■ Set problem
Search the records below for the word "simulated". Pull out each line that has it.

■ Items
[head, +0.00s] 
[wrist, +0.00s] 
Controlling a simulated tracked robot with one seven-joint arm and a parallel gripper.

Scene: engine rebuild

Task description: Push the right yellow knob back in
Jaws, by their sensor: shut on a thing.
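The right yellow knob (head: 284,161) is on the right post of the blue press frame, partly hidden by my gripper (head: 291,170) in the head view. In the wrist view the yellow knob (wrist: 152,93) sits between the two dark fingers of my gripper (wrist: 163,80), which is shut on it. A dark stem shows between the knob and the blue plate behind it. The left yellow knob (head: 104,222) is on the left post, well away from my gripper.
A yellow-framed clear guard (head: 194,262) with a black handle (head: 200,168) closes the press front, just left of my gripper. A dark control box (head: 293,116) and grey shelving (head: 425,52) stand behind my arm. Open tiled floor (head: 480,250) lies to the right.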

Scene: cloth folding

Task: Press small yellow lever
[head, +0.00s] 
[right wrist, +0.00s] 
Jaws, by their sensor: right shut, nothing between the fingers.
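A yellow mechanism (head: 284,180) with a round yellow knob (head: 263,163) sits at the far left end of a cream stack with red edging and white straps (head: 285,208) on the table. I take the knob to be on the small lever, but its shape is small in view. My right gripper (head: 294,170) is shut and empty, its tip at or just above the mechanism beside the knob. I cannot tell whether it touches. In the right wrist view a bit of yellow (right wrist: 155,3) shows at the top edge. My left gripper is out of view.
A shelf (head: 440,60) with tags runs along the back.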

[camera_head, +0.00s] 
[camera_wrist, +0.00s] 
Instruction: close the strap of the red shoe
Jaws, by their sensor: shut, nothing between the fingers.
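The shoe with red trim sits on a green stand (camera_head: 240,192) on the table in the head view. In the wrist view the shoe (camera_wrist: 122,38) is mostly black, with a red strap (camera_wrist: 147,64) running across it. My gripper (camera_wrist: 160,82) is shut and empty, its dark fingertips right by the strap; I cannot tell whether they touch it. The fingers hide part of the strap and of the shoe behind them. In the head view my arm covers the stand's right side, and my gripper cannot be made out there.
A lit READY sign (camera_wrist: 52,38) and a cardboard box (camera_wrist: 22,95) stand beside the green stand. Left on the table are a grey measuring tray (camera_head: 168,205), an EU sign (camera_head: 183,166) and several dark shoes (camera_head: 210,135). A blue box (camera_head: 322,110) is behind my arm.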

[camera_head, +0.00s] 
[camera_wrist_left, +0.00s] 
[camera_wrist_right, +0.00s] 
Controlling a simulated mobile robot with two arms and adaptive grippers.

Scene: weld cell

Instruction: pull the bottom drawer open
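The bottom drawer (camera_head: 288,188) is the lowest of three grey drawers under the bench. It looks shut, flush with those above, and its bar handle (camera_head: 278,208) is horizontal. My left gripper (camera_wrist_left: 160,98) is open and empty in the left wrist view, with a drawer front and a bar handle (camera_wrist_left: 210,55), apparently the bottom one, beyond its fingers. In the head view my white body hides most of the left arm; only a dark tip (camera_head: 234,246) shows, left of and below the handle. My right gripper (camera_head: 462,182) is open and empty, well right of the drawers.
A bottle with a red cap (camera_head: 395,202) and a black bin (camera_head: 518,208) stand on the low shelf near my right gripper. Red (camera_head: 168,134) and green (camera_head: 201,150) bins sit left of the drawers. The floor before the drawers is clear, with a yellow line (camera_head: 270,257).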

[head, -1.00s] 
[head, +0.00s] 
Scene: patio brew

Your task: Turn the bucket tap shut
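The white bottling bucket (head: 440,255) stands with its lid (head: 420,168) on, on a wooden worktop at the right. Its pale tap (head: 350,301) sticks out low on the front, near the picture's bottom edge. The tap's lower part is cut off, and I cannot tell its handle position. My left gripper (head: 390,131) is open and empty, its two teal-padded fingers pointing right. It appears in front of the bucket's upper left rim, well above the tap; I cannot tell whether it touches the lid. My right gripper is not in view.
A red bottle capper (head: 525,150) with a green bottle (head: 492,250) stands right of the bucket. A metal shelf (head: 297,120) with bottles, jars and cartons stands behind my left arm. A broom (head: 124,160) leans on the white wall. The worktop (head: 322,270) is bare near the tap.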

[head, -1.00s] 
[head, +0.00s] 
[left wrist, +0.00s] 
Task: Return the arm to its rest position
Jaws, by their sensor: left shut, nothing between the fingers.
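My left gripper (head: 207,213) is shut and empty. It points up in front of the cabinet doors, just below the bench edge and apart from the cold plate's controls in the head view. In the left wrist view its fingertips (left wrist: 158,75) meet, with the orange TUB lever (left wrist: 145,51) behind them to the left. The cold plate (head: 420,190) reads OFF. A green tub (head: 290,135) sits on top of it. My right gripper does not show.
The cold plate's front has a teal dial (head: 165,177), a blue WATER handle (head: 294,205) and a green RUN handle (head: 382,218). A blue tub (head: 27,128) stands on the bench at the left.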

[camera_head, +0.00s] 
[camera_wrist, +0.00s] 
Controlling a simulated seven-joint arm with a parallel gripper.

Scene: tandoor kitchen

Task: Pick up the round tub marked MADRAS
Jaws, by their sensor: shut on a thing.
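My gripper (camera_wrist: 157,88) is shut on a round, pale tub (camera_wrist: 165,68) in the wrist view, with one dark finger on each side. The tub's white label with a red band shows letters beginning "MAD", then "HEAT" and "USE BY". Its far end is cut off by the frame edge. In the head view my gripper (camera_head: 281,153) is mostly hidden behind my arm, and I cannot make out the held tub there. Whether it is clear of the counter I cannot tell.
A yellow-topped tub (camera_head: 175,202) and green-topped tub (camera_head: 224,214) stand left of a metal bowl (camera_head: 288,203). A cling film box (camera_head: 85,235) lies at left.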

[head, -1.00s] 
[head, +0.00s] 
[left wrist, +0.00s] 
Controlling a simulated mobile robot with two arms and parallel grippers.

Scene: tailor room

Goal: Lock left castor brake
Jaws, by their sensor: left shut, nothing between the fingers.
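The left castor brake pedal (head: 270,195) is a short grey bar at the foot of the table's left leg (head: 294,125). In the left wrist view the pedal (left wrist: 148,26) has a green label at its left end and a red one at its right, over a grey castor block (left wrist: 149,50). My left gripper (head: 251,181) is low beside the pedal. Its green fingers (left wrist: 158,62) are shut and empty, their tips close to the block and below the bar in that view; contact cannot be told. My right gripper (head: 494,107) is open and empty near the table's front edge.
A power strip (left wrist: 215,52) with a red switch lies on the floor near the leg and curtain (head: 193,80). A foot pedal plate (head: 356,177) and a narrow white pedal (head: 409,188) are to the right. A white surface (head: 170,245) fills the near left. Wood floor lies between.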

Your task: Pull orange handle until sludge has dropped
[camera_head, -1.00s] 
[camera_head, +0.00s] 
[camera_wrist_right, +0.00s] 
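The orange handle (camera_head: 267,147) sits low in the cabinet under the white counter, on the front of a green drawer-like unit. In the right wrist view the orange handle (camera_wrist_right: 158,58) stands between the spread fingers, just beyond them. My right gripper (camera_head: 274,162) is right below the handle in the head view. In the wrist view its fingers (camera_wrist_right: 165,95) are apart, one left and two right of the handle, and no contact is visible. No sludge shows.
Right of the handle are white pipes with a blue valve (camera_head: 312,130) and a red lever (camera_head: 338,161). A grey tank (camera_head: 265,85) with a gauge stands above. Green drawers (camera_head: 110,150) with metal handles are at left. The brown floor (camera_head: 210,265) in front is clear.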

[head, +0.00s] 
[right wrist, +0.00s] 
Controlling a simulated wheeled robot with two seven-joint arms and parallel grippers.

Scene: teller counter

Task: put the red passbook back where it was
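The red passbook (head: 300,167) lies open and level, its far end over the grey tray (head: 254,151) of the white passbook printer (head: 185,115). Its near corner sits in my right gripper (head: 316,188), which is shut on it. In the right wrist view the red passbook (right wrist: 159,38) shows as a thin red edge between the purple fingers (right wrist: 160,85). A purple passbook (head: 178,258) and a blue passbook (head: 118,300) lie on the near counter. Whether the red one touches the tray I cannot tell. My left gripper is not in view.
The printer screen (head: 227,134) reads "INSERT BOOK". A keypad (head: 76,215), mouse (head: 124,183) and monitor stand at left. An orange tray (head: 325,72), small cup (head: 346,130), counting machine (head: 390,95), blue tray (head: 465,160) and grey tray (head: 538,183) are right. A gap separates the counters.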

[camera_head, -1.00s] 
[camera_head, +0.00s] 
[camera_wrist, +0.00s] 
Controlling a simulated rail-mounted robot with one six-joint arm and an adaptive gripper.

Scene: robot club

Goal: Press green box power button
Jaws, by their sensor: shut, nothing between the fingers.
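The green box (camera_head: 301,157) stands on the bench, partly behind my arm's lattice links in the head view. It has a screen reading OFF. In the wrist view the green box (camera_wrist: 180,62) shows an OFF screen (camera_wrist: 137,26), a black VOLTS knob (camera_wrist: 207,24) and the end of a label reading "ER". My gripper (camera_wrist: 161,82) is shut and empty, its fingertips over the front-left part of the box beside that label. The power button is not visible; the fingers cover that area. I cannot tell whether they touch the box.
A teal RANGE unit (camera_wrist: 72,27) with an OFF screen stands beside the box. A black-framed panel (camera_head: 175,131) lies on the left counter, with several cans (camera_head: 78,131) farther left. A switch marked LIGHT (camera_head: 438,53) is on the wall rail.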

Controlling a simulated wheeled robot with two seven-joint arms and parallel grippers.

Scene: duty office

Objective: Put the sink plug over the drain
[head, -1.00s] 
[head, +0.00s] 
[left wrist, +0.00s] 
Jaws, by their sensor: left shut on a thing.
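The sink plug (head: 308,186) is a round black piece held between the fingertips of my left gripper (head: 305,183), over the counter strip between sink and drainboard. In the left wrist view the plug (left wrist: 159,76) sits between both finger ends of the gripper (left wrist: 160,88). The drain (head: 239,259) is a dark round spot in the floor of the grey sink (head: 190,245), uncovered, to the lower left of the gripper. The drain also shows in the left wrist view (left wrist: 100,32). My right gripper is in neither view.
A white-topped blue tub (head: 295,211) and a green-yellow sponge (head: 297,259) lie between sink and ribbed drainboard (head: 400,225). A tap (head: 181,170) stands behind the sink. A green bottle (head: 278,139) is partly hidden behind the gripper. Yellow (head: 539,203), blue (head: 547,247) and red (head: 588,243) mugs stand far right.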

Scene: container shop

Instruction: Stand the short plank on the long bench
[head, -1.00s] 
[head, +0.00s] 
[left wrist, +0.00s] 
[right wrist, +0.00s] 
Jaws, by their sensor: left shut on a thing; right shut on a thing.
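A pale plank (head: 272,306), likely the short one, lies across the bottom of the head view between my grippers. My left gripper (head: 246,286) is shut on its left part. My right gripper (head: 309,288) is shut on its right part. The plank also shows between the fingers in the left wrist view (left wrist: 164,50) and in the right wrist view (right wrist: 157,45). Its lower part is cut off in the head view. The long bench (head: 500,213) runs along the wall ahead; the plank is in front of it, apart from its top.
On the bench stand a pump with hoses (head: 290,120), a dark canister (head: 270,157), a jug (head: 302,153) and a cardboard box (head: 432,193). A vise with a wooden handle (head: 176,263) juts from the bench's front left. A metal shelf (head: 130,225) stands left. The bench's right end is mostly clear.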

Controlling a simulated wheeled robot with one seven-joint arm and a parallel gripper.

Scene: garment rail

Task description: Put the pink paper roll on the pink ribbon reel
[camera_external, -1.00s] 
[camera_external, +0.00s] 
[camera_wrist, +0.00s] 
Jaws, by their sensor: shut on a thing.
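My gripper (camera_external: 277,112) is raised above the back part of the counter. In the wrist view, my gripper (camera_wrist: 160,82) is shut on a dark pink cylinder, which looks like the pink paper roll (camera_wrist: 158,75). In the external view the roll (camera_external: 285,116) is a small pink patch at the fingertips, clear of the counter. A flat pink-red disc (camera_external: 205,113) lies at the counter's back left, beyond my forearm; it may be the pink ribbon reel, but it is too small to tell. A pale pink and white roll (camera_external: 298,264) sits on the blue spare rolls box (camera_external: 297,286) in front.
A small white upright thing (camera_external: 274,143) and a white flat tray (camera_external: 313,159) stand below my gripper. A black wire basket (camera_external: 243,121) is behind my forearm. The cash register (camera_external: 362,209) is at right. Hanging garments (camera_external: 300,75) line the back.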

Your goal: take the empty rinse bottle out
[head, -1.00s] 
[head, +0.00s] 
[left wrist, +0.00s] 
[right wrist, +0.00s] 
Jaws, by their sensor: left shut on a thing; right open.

■ Result below
Controlling a simulated tracked robot with one seven-joint arm and a parallel gripper.
Controlling a simulated mobile robot with two arms and adaptive grippers.
Controlling a simulated seven-joint arm with a parallel gripper.
Controlling a simulated mobile robot with two arms and parallel grippers.
Controlling a simulated wheeled robot with two seven-joint arms and parallel grippers.
Controlling a simulated rail-mounted robot with one six-joint arm and an adaptive gripper.
Controlling a simulated wheeled robot with two seven-joint arms and parallel grippers.
Controlling a simulated wheeled robot with one seven-joint arm and a parallel gripper.

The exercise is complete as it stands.